Summary
- NBK results for the year ended December shows that the lender fell short of the required capital to back its lending and deposit-taking activities.
- This was despite factoring in boosters afforded by the Central Bank of Kenya’s directive allowing lenders to add expected credit loss provisions back to capital.
- NBK core capital to total deposit ratio stood at 7.3 percent as of December, 0.7 percentage points below the minimum requirement of eight percent.
The National Bank of Kenya (NBK) remains in breach of capital
adequacy ratios even after receiving a Sh5 billion capital injection
from new parent company KCB Group #ticker:KCB in December.
NBK
results for the year ended December shows that the lender fell short of
the required capital to back its lending and deposit-taking activities.
This
was despite factoring in boosters afforded by the Central Bank of
Kenya’s directive allowing lenders to add expected credit loss
provisions back to capital.
KCB had earlier projected
that the Sh5 billion would be enough to stabilise NBK but now says that
the subsidiary will be compliant by June after undertaking unspecified
balance sheet moves.
“All banking subsidiaries met
regulatory capital requirement with the exception of NBK which was below
total capital requirement,” KCB said in a statement.

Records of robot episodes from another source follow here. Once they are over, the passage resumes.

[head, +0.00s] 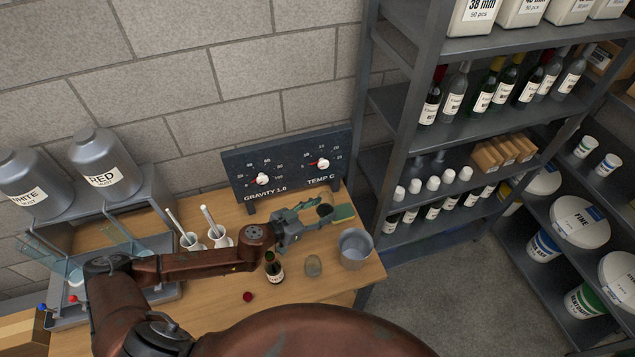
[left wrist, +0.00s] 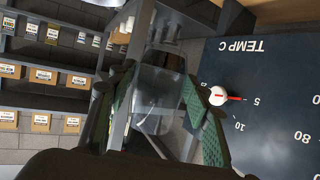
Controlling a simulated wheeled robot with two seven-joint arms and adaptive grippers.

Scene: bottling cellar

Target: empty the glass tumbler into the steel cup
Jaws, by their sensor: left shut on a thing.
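My left gripper (head: 326,212) is above the right part of the wooden table, in front of the gauge panel. It is shut on the clear glass tumbler (left wrist: 158,88), which shows between the green finger pads in the left wrist view. In the head view the tumbler is hard to make out between the fingers; its contents and tilt cannot be told. The grey steel cup (head: 356,249) stands upright on the table near its right edge, below and to the right of the gripper, apart from it. My right gripper is not in view.
A small dark bottle (head: 274,269), a grey-brown lump (head: 313,266) and a dark red piece (head: 248,297) are on the table left of the cup. White vessels (head: 218,239) with rods stand further left. The gauge panel (head: 285,164) is behind; a bottle shelf (head: 395,140) is at right.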

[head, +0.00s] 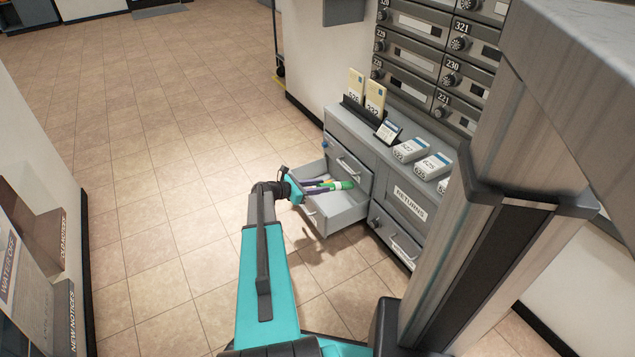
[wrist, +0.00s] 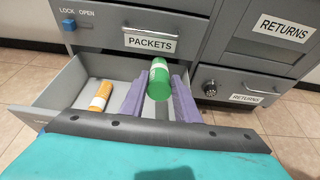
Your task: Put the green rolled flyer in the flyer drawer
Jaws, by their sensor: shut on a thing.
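The green rolled flyer (wrist: 159,80) is held between the purple fingers of my gripper (wrist: 158,98). It points forward over the open drawer (wrist: 60,92), under the one marked PACKETS. In the head view the green flyer (head: 343,185) shows at the tip of my gripper (head: 325,187), within the outline of the open drawer (head: 342,214). I cannot tell if the flyer touches the drawer's floor. An orange rolled flyer (wrist: 100,96) lies in the drawer, left of my gripper. The drawer's own label is mostly hidden.
The closed PACKETS drawer (wrist: 150,32) is just above the open one. A RETURNS panel (head: 409,203) and a lower drawer with a dial (head: 391,236) are to the right. Boxes (head: 411,149) and card holders stand on the cabinet top. The floor left of the cabinet is clear.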

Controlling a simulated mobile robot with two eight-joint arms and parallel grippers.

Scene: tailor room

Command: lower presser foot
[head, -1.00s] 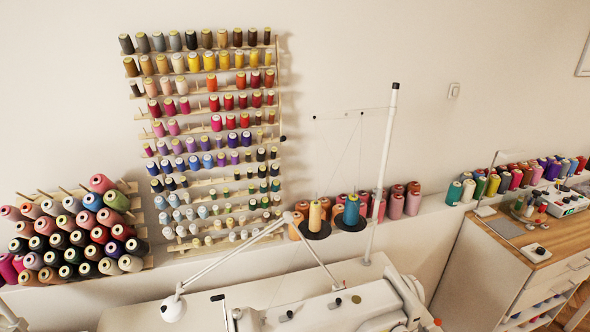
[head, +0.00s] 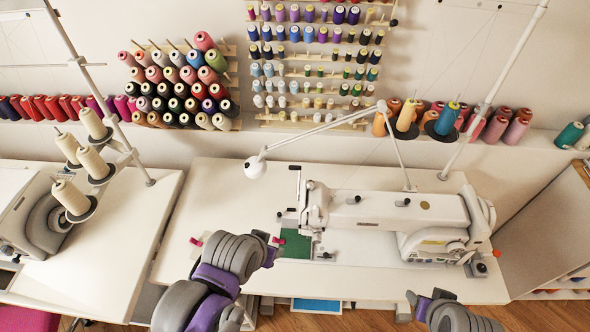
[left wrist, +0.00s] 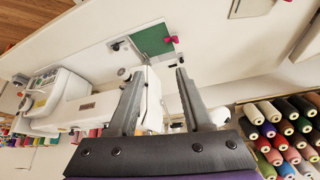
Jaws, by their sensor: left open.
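The white sewing machine (head: 400,207) stands on its white table. Its needle head (head: 314,207) is at the machine's left end, above a green plate (head: 295,246). The presser foot and its lever are too small to make out there. The machine also shows in the left wrist view (left wrist: 85,106), with the green plate (left wrist: 153,40) beyond the fingers. My left gripper (left wrist: 157,75) is open and empty, its two grey fingers apart. In the head view it is left of the needle head, not touching it. My right gripper (head: 423,298) is low at the table's front edge, partly cut off.
A white lamp arm (head: 320,128) and a thread stand pole (head: 497,85) rise behind the machine. Pink pieces (head: 278,240) lie by the green plate. A second machine table (head: 120,225) stands at left. Thread cones (head: 185,88) line the back wall.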

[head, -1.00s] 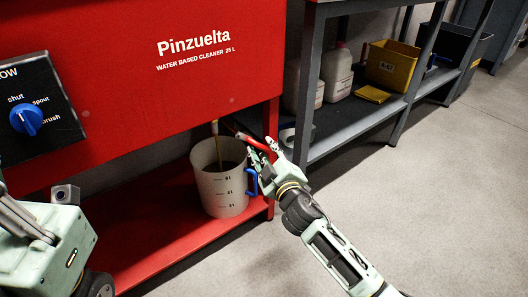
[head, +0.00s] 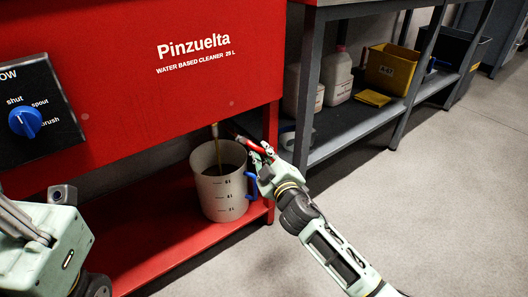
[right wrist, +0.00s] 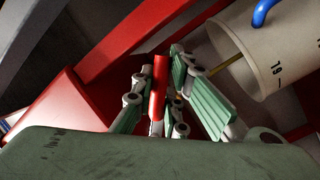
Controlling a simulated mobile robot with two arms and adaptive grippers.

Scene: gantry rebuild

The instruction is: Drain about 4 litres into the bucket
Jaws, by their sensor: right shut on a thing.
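The white bucket (head: 208,190) with litre marks and a blue handle (head: 252,186) stands upright on the red lower shelf. A thin yellowish stream (head: 218,150) runs down into it from under the red tank, and dark liquid shows inside. I cannot read its level against the marks. My right gripper (head: 262,155) is shut on a red lever (head: 243,138) beside the bucket's rim. The right wrist view shows the red lever (right wrist: 158,88) between the fingers and the bucket (right wrist: 278,55) at upper right.
The red Pinzuelta tank (head: 150,80) fills the upper left, with a blue selector knob (head: 25,122) on a black panel. A grey shelf rack (head: 345,125) at right holds white jugs (head: 337,75) and a yellow bin (head: 390,68). The floor at right is clear.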

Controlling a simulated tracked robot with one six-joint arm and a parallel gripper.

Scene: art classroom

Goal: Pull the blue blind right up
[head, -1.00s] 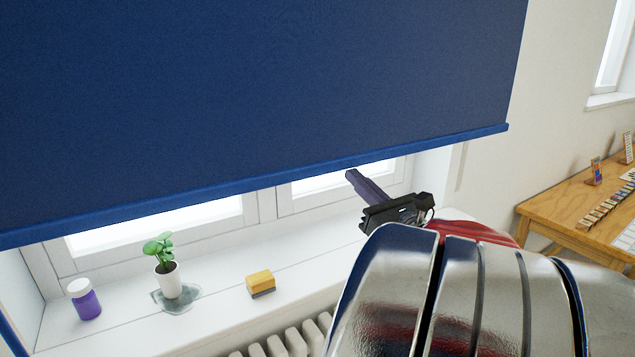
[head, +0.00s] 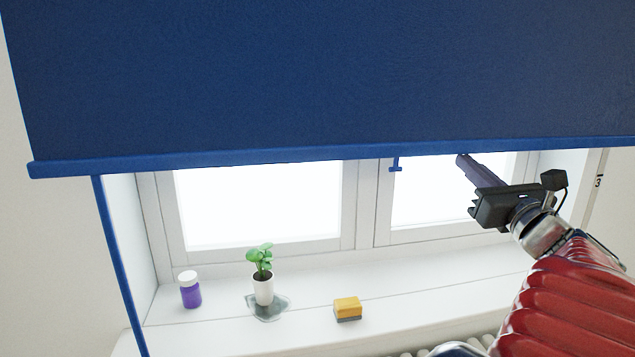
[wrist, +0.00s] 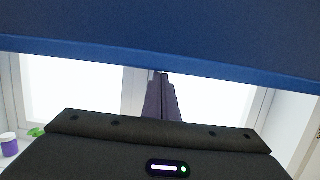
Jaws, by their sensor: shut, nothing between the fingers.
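The blue blind (head: 330,75) hangs over the upper part of the window, its bottom bar (head: 250,157) above the sill. A small blue pull tab (head: 396,164) hangs below the bar. My gripper (head: 462,160) is shut and empty, to the right of the tab and just under the bar in the head view. In the wrist view the shut fingers (wrist: 160,80) point up toward the bottom bar (wrist: 220,75). I cannot tell whether they touch it. The tab does not show clearly in the wrist view; the fingers may hide it.
A blue cord or strip (head: 117,260) runs down at the left. A radiator is below the sill.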

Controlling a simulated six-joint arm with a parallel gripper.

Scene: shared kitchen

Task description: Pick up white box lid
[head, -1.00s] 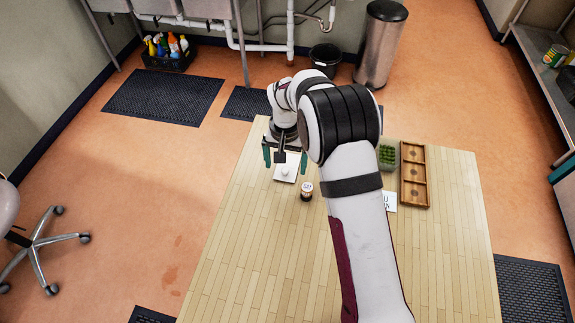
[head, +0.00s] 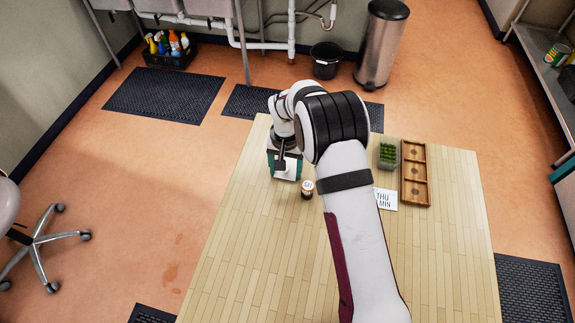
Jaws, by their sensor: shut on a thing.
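The white box lid (head: 287,175) is at the far left part of the wooden table, partly hidden by my gripper. My gripper (head: 285,166) is directly over it, pointing down, with its teal fingers closed in around the lid. It is shut on the lid. The exact contact is hidden by the gripper body, and I cannot tell whether the lid is raised. Any box under the lid cannot be made out.
A small dark jar with a white top (head: 307,190) stands close to the right of the lid. A white card (head: 384,199), a green-filled container (head: 388,154) and a wooden compartment tray (head: 427,175) are further right. The front left of the table (head: 250,260) is clear.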

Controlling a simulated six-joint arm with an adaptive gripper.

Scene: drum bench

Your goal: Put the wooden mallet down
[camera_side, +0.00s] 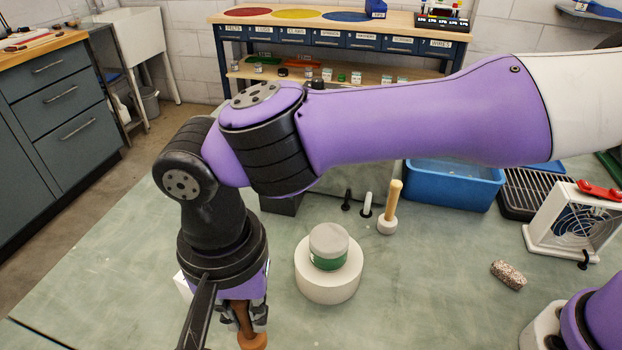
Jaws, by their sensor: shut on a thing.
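My gripper (246,319) is at the bottom left of the side view, pointing down. It is shut on a brown wooden thing, seemingly the wooden mallet (252,341), which shows between and below the fingers. The picture's bottom edge cuts it off, so its lower part and whether it touches the bench (420,290) cannot be seen. A second mallet-like tool (392,205) with a pale wooden handle and a whitish head stands upright on the bench, right of centre.
Behind are a black peg (346,200), a white peg (367,203) and a blue bin (452,185). A fan (571,229) and a speckled block (508,274) are right.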

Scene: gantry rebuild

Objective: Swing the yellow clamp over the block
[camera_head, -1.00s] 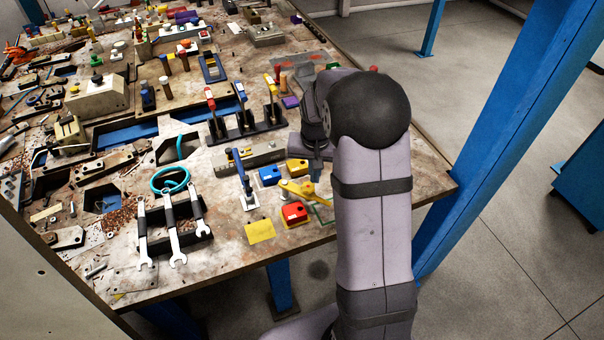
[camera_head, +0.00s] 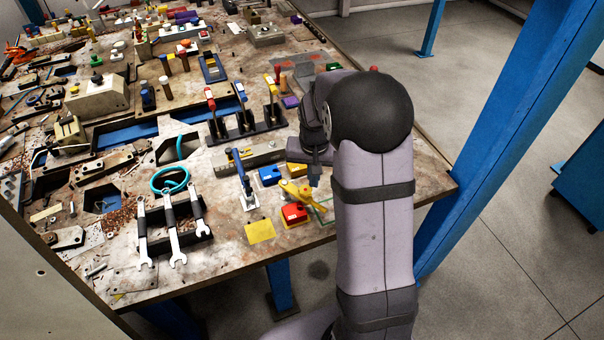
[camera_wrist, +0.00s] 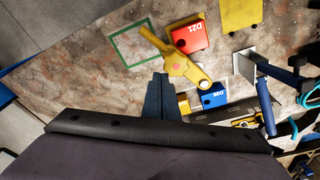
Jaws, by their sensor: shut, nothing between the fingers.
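The yellow clamp (camera_head: 299,189) stands near the front of the bench; it also shows in the wrist view (camera_wrist: 176,66). The red block (camera_head: 293,214), marked D21 in the wrist view (camera_wrist: 190,35), sits beside the clamp. Whether the arm overlaps its edge is unclear. My gripper (camera_head: 314,180) is shut and empty. In the wrist view its fingertips (camera_wrist: 158,78) are close to the clamp hub, on the side away from the red block; contact is unclear.
A blue block (camera_head: 269,175), marked D22, and a yellow block (camera_head: 297,167) sit behind the clamp. The green square outline (camera_wrist: 120,52) is empty. A blue-handled toggle clamp (camera_head: 243,180) and a yellow plate (camera_head: 260,231) stand to the left. The bench's front edge is close.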

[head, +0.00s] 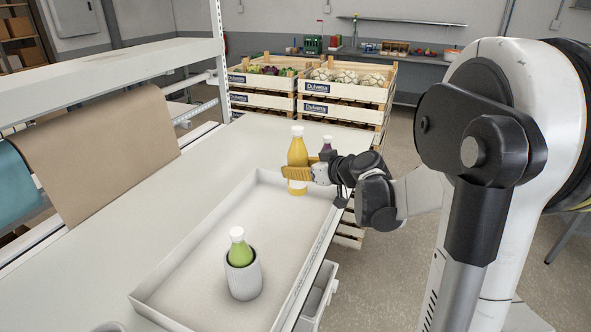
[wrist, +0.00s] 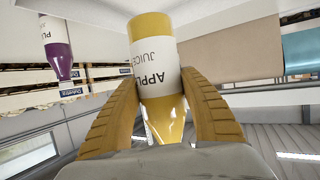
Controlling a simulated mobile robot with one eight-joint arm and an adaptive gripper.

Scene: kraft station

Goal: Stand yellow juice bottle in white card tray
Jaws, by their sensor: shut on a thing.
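The yellow juice bottle (head: 298,152) has a white cap and is upright in the head view, at the far end of the white card tray (head: 190,243). Its base overlaps the tray's far wall in the picture; I cannot tell whether it touches anything below. My gripper (head: 299,174) is shut on the bottle's lower half from the right. In the wrist view the bottle (wrist: 153,42) appears upside down, its apple juice label facing the camera, between my two ridged yellow fingers (wrist: 158,82).
A green bottle (head: 240,250) stands in a white cup (head: 243,277) in the tray's near part. A purple bottle (head: 326,145) is behind my gripper, partly hidden. Crates of vegetables (head: 343,91) stand beyond the table. The tray's far half looks clear. A brown paper roll (head: 100,150) is at left.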

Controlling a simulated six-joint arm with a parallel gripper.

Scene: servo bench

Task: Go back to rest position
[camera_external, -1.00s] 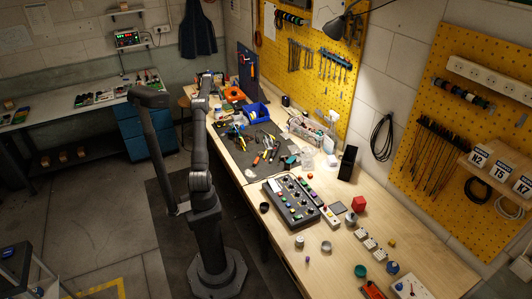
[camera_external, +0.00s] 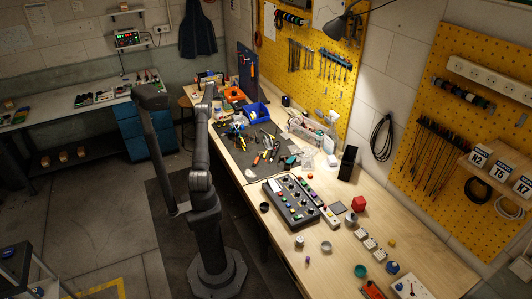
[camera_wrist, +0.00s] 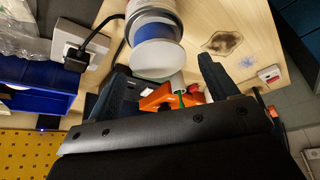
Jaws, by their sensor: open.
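My gripper (camera_wrist: 165,88) is open in the wrist view, with one dark finger at each side and nothing held between them. A pale cylinder with a blue band (camera_wrist: 152,38) stands beyond the fingers, and an orange object (camera_wrist: 160,98) shows low between them. In the outside view my arm reaches away from its base along the left edge of the bench. Its far end is near the orange item (camera_external: 235,94), and the fingers are too small to make out there.
A black control box (camera_external: 291,202) sits nearer on the wooden bench (camera_external: 330,270). In the wrist view a blue bin (camera_wrist: 35,103) and a white socket with a black plug (camera_wrist: 80,48) are at left.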

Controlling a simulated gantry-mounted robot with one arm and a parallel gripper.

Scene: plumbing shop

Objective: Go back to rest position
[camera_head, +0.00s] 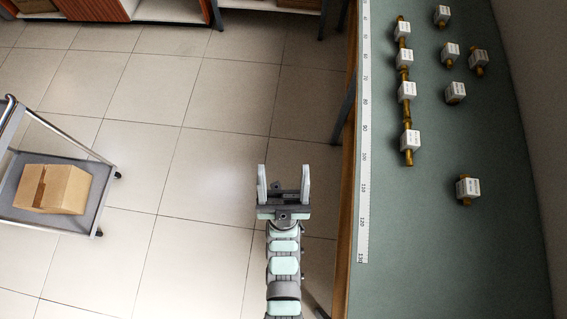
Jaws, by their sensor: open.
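My gripper (283,184) is in the lower middle of the head view, above the tiled floor and left of the workbench. Its two pale fingers are spread apart with nothing between them. My arm runs up from the bottom edge of the picture to the gripper. The gripper is apart from the bench and from everything on it.
A green-topped bench (420,250) with a ruler strip (363,150) fills the right side. A joined row of white-labelled brass fittings (407,91) and several loose fittings (467,188) lie on it. A cart (100,205) carries a cardboard box (65,190) at left. Floor between is clear.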

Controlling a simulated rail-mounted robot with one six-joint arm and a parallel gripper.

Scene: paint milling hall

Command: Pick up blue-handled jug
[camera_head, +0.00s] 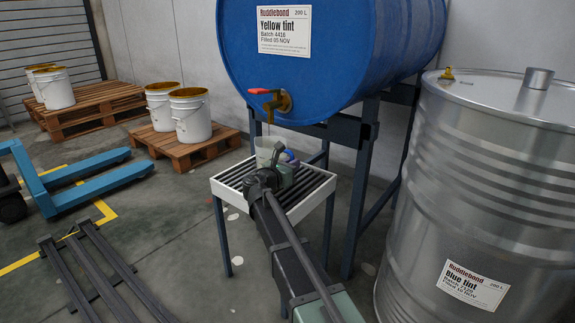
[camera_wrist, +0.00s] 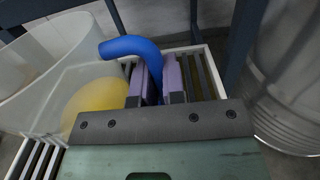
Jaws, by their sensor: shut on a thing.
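The jug (camera_head: 266,150) is pale and translucent and stands on a slatted stand (camera_head: 221,188) below the tap of a blue drum. Its blue handle (camera_head: 291,155) is partly hidden by my gripper (camera_head: 284,164) in the head view. In the wrist view, the clear jug wall (camera_wrist: 40,85) fills the left side, with yellow liquid (camera_wrist: 95,103) low inside. The blue handle (camera_wrist: 128,46) curves to the right and passes down between the purple pads of my gripper (camera_wrist: 156,80). The gripper is shut on the handle.
The tap (camera_head: 277,101) with a red lever hangs close above the jug. The blue drum (camera_head: 340,60) and its dark frame (camera_head: 362,190) stand behind, with a large steel drum (camera_head: 480,200) close on the right. Pails, pallets and a blue pallet truck (camera_head: 80,180) are left.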

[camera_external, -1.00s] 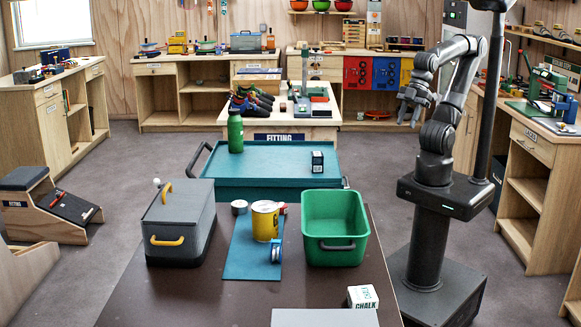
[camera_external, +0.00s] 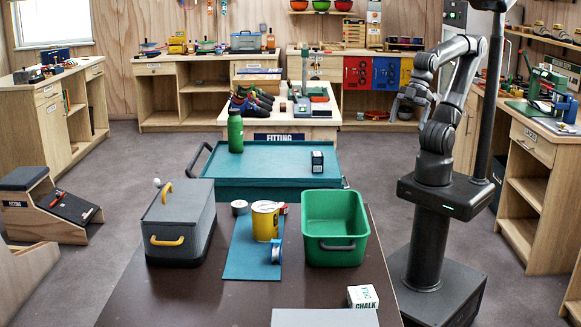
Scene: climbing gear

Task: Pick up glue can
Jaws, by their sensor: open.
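The glue can is most likely the yellow can (camera_external: 265,225) with a pale label and lid, standing upright on a blue mat (camera_external: 240,262) on the dark table. A small item with a red part touches or sits just behind its right edge; I cannot tell which. My gripper (camera_external: 398,108) is raised at the right, behind and above the table, well apart from the can. It is open and I see nothing in it.
A green bin (camera_external: 335,258) stands right of the can, a grey box with yellow handles (camera_external: 180,252) left. A chalk box (camera_external: 362,297) lies near the front. A teal cart (camera_external: 265,185) stands behind.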

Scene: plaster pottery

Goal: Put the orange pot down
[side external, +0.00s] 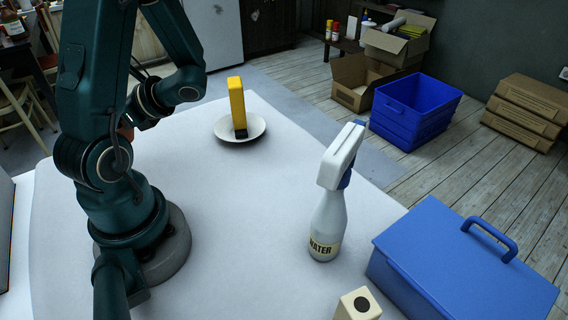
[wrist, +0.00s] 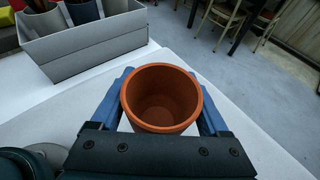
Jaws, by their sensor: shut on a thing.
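The orange pot (wrist: 162,112) is a round terracotta pot, upright and empty, seen from above in the wrist view. My gripper (wrist: 161,92) is shut on it, with one blue finger on each side of its wall. In the side view only a small orange-brown patch (side external: 126,132) shows behind my arm, likely the pot. My arm hides the rest of the pot and the fingers there. I cannot tell whether the pot's base touches the white table or hangs above it.
A grey bin (wrist: 85,45) holding several containers stands at the upper left in the wrist view. A white plate (side external: 222,129) bears an upright yellow block (side external: 237,100). A WATER spray bottle (side external: 327,225), blue toolbox (side external: 460,265) and cream block (side external: 358,306) stand rightward. The table's middle is clear.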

“This is expected to be addressed within the first half of 2020 through various initiatives at NBK.”
The
country’s biggest bank by assets had initially estimated a capital
injection of up to Sh7.5 billion, with the actual figure pegged on NBK’s
level of success in recovering bad debt.
NBK core
capital to total deposit ratio stood at 7.3 percent as of December, 0.7
percentage points below the minimum requirement of eight percent.
Its
core capital to total risk weighted assets was 10 percent, 0.5
percentage points lower than the statutory minimum of 10.5 percent.
Total
capital to total risk weighted assets stood at 11.7 percent against the
set threshold of 14.5 percent, a gap of 2.8 percentage points.
KCB on the other hand met all the capital requirements but at reduced levels compared to those recorded in the prior year.
NBK’s capital inadequacy saw it shrink business by significant margins in the review period.
Its loan book dropped 3.9 percent to Sh45.8 billion while deposits fell 12 percent to Sh86.9 billion.
The bank made a net loss of Sh302.2 million, reversing a Sh7 million net profit a year earlier.
The loss was largely the outcome of loan loss provisions rising 10.7 times to Sh1.9 billion.
The higher provisioning was despite the stock of gross bad debt declining 19.9 percent to Sh25.1 billion.